Yoga class etiquette: Wardrobe
If you arrive at the studio wearing layers over your yoga clothes, be sure to hang up your coats, scarves, and hats before going into the classroom. It goes without saying that you should take off your shoes, too. What should you do with personal items like purses and bags? For your personal safety, you may not want to leave your valuables in the car. Be sure to bring them inside. Some studios may allow you to bring a purse or other valuable items directly into the yoga classroom, providing there is space. Otherwise, leave them in the areas provided outside the classroom. Some studios have lockers that you can use to store your personal items. It might be a good idea to bring a combination lock to secure your belongings. If you’re practicing yoga at a gym, you can certainly keep your personal property in a locker.
Your yoga attire is also something to pay attention to. Depending on the style of yoga, you want to dress appropriately. For meditation, Yin Yoga, or other restorative practices, you want to wear comfortable clothing that you can easily move in and certainly relax without the distraction of binding or pinching outerwear. For faster-moving and more dynamic yoga classes like Power Vinyasa Yoga or Hot Yoga , you may prefer wearing minimal clothing.
How little is too little? For gentlemen, going shirtless to such yoga classes is appropriate in most cases. Just be sure to be modest when it comes to yoga shorts. Keep everything well contained. Ladies, it’s important that you practice modesty, too, when you practice. Sports bras should fit appropriately if you want to be more minimal in your attire. Wear shorts or yoga pants that are opaque and fit comfortably for ease of movement. For all yogis, this is not a fashion show.
You are not in competition with other yogis to see who has the best outfit. Yoga is a personal practice and should be about your individual path. How you look shouldn’t be your first concern.
Yes, you certainly want to be able to move easily in class, but be sure that you take your fellow yogis into account. You don’t want to offend anyone.

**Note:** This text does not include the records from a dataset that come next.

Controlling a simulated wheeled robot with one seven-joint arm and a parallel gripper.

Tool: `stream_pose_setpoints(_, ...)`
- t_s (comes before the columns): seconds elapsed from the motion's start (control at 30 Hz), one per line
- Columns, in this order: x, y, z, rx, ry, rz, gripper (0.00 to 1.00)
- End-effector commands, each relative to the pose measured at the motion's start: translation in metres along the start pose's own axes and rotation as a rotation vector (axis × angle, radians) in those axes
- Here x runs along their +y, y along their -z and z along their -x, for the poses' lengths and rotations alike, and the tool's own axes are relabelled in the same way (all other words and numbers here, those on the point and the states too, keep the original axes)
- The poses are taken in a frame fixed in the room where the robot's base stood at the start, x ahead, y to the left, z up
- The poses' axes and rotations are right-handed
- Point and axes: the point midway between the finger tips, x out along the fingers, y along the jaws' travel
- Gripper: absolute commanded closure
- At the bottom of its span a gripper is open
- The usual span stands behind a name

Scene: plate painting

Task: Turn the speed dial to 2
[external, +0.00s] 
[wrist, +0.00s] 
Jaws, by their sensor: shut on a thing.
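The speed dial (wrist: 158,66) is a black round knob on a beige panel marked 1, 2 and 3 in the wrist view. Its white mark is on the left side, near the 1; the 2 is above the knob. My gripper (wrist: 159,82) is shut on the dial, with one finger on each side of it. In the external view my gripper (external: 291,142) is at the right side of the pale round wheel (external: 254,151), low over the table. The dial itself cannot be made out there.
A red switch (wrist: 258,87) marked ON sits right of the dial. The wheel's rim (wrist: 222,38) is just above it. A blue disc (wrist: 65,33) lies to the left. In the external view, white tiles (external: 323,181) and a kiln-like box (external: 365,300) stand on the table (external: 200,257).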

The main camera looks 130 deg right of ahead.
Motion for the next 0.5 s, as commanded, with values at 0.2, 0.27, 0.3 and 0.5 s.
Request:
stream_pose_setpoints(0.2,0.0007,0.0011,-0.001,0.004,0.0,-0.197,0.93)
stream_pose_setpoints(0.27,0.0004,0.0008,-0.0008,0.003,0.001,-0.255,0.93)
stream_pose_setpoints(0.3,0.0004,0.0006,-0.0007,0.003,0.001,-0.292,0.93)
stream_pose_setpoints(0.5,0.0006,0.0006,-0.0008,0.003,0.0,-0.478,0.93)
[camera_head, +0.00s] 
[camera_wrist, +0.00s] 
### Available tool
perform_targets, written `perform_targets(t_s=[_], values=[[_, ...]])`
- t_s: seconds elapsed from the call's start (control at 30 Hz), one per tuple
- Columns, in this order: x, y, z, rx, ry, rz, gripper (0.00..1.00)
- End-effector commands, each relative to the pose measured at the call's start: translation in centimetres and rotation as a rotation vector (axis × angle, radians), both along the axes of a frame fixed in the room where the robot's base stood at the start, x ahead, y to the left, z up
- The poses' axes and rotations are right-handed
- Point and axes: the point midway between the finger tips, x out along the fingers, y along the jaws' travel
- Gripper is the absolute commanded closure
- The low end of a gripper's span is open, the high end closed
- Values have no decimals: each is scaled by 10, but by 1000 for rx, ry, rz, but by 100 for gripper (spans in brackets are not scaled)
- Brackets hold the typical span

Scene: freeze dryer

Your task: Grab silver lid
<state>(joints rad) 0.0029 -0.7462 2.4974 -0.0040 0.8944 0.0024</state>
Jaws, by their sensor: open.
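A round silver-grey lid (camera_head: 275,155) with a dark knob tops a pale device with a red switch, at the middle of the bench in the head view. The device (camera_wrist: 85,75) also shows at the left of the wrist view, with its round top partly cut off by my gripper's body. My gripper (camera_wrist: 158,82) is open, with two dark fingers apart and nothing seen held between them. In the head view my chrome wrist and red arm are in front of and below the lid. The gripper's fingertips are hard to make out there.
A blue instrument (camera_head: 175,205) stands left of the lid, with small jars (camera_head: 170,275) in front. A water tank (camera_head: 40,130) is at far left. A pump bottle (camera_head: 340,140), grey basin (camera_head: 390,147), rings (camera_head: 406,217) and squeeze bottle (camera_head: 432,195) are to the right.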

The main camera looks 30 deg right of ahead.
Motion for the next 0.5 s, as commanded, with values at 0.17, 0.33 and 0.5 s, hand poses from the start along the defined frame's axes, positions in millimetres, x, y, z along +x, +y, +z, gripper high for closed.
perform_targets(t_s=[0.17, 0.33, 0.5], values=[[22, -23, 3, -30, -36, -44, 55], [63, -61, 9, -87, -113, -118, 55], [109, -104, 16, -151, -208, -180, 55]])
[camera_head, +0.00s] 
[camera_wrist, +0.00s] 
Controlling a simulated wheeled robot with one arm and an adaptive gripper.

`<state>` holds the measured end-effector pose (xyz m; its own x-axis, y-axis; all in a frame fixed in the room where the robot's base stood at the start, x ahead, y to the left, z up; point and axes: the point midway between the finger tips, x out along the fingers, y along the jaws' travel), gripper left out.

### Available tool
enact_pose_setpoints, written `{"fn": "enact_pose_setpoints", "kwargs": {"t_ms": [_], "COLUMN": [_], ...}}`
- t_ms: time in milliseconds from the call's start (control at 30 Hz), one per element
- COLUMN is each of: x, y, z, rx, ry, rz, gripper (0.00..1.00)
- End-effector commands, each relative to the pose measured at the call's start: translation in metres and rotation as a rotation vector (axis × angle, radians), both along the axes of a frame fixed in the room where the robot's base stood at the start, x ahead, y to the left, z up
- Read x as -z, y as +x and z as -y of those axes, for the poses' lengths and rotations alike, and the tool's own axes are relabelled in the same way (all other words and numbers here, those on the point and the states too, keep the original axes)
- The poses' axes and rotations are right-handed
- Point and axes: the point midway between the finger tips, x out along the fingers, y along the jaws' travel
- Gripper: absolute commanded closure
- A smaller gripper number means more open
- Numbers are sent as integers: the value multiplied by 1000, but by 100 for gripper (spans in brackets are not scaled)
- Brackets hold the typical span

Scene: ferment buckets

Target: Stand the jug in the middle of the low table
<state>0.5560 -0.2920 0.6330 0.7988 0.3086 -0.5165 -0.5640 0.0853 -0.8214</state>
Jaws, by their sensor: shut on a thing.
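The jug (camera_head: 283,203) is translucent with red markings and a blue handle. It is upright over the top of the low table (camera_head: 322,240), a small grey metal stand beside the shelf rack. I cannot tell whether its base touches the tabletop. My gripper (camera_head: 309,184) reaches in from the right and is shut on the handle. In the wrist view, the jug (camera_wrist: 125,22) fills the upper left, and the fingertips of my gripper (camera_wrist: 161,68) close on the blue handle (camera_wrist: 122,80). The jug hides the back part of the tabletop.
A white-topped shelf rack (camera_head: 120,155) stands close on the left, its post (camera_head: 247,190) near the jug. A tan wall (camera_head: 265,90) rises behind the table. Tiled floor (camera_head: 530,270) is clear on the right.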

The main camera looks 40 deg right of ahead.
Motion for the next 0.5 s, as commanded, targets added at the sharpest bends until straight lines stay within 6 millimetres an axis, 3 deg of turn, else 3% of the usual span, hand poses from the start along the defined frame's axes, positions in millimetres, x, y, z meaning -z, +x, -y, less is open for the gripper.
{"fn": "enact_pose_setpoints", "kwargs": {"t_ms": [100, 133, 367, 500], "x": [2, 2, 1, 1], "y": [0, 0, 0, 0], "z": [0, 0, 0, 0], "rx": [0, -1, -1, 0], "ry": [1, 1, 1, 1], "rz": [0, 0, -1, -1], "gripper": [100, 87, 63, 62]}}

Yoga class etiquette: Have to Leave Early?
If you know that you have to leave the class early, inform your teacher. This would be a respectful gesture. You may be encouraged to set up your yoga space near an exit door so that you can leave discretely. The teacher may also advise you to take a personal Savasana posture before leaving the class to help conclude your practice. Further, if any props were used, leave them on the floor; no need to put them away if this disturbs the flow of the class. The instructor can return the props to their proper location after class.
Once a class has come to a close with the final Namaste, take a moment before jumping off your mat. Embody your yoga experience, move slowly as you’re preparing to leave. Others around may want to sit in meditation before leaving the classroom; be respectful of their space. A hurried and flustered movement from you may be a disturbance to others. Take your time; move with ease and grace so that the yoga intention remains contained even though the class has ended.
Store your used props, roll up your mat, and save conversations with friends until after you have left the sacred space. Socialize outside the classroom.
Everyone wants to have a good experience when they go to a yoga class. Being aware of the above practices are considered proper yoga etiquette. Treat the whole experience as a respected ritual: your arrival, your practice, and your departure. Be mindful of yourself, your fellow yogis, and your instructor. It will make your practice (and theirs) wonderfully positive and pleasant.